■ REQUIRED WORK
Tally the lines in the listing below that contain "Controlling" and report the tally alone.

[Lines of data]
###

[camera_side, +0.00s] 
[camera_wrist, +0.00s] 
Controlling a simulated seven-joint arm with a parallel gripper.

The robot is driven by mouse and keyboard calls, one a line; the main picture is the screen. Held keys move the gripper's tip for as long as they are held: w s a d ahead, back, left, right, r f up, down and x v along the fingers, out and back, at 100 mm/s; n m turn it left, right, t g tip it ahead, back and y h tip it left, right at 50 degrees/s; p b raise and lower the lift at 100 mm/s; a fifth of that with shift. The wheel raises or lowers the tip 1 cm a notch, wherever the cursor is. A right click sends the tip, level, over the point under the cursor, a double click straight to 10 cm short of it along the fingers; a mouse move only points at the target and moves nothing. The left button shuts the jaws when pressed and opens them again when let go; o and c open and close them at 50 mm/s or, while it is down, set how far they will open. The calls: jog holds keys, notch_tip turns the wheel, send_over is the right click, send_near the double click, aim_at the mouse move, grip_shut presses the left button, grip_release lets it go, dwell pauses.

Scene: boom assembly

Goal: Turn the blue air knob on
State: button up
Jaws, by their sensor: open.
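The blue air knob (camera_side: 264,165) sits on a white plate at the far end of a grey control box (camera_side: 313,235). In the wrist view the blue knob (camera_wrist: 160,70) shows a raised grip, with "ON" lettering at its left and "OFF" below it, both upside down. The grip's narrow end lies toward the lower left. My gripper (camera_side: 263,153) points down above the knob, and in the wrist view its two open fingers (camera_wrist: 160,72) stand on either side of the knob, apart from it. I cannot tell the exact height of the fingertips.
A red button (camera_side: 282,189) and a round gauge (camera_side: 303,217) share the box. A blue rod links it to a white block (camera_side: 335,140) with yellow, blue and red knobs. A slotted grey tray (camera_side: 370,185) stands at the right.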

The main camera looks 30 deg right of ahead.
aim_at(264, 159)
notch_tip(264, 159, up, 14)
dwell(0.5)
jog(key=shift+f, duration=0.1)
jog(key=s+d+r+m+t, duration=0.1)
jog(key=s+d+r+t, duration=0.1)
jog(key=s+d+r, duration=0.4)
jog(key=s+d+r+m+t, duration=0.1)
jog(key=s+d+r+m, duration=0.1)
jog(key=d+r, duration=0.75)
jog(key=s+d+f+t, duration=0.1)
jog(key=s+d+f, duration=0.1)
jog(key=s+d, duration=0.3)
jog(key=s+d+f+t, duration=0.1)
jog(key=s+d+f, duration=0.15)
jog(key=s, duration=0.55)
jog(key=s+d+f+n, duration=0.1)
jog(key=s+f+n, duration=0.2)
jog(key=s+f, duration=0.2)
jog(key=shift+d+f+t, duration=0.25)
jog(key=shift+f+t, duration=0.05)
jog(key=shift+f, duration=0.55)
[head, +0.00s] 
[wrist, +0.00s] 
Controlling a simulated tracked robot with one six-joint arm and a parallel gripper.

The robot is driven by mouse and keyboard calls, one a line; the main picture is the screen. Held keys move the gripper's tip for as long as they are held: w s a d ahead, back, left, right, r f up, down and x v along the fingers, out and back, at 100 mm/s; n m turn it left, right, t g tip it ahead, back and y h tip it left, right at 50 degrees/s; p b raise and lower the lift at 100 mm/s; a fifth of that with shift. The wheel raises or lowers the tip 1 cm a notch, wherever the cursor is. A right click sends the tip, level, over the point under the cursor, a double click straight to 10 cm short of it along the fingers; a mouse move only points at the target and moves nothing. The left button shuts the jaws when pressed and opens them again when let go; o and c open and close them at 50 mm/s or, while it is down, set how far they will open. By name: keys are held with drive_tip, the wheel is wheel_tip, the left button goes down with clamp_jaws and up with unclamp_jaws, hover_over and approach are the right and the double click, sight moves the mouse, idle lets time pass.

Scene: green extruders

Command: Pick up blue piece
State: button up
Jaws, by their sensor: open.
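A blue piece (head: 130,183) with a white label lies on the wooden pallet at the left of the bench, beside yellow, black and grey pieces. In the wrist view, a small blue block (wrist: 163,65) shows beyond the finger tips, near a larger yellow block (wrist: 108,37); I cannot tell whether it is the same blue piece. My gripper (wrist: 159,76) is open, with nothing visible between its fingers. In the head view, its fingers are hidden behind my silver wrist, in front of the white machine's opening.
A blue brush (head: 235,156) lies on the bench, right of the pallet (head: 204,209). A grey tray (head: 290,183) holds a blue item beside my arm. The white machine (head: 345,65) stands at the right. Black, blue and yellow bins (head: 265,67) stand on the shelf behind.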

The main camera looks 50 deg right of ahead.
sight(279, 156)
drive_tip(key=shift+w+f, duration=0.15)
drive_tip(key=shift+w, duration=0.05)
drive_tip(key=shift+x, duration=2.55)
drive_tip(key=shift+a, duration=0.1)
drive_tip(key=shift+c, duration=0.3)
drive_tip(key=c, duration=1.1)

###

■ EXERCISE ANSWER
2